When the people welcome Jesus through the city gates, they are looking for a winner. The people wave palm branches and call out “Hosanna” because they anticipate that Jesus will save them from Roman occupation. But the would-be “king of the Jews” doesn’t act very kingly. He allows himself to be arrested, to be hung up on wood like a common criminal. When the crowds realize that Jesus isn’t the kind of hero they expected, they turn on him. Disappointment turns to rage.

What are our expectations about how God saves? Do we set ourselves up for disappointment because we confuse modes of human victory with God’s saving grace? The core revelation of Palm Sunday is this: God doesn’t save in the ways we might expect. God doesn’t rule the way humans do. God dominates with love, not violence. God overpowers through sacrifice, not by taking away. God wins by suffering, not humiliating – suffering and aligning God’s self with those who suffer (“Living the Word,” Christian Century, April 2, 2014: 21).
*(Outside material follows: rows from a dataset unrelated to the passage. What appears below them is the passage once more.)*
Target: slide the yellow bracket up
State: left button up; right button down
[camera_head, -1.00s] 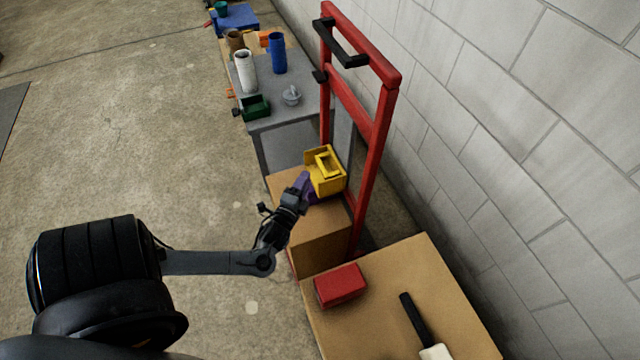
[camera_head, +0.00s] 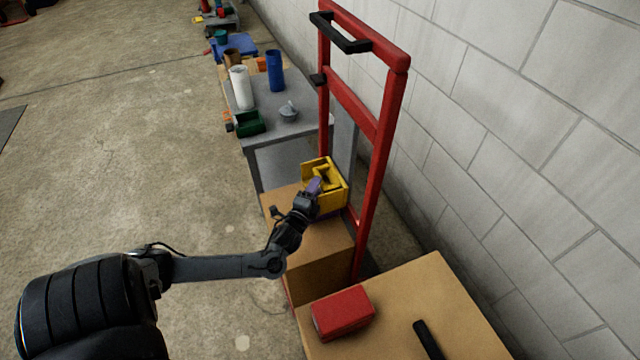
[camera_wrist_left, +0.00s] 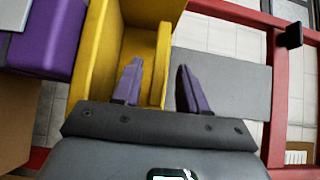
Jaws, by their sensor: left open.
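The yellow bracket (camera_head: 338,198) is an open box-like piece with an inner bar, set against the red upright frame (camera_head: 375,150) above a cardboard box. My left gripper (camera_head: 315,186), with purple fingertips, reaches its near side in the head view. In the left wrist view the yellow bracket (camera_wrist_left: 100,50) fills the upper left. There the left gripper (camera_wrist_left: 159,64) is open, with one finger over the bracket's inside and the other to the right, over a grey panel. The bracket's yellow bar shows between the fingers. I cannot tell whether they touch it. My right gripper is out of view.
A cardboard box (camera_head: 320,258) stands below the bracket. A red box (camera_head: 342,312) and a black-handled tool (camera_head: 428,340) lie on the near tabletop. A grey table (camera_head: 290,128) with containers stands behind. A block wall is on the right; floor at left is clear.

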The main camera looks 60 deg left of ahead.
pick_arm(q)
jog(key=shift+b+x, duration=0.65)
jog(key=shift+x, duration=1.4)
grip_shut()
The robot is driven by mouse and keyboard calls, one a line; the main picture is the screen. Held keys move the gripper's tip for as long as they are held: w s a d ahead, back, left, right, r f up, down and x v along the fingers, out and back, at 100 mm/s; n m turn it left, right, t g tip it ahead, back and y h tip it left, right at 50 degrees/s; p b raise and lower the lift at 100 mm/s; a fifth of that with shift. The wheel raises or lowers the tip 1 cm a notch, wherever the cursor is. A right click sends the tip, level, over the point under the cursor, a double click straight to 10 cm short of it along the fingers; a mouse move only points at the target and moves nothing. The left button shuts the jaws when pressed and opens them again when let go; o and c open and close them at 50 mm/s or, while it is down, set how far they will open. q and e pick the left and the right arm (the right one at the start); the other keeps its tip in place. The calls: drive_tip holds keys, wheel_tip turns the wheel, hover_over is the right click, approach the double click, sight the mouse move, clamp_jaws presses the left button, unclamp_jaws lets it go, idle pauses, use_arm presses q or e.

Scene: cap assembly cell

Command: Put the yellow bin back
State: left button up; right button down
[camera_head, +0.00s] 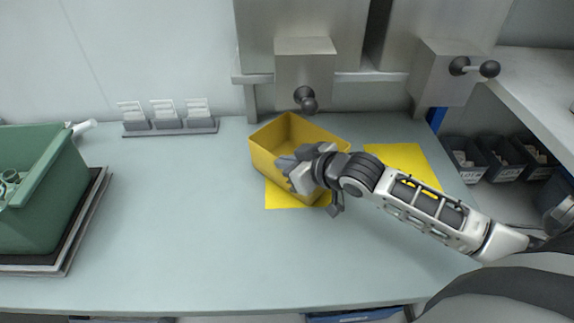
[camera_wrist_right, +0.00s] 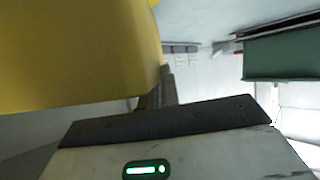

Thankfully, God doesn’t rule the way we do. Thankfully, God doesn’t judge the way we do. Thankfully, God doesn’t act according to our expectations of God. Thankfully, God shakes our world to its core – not only today, but Thursday, and Friday, and next Sunday – to show the world how deeply God loves us sacrificially in his Son. May our walk of discipleship this Holy Week be aligned with God’s sacrificial love, who is our King of Kings.

Blessed is the one who comes in the name of the Lord! Amen.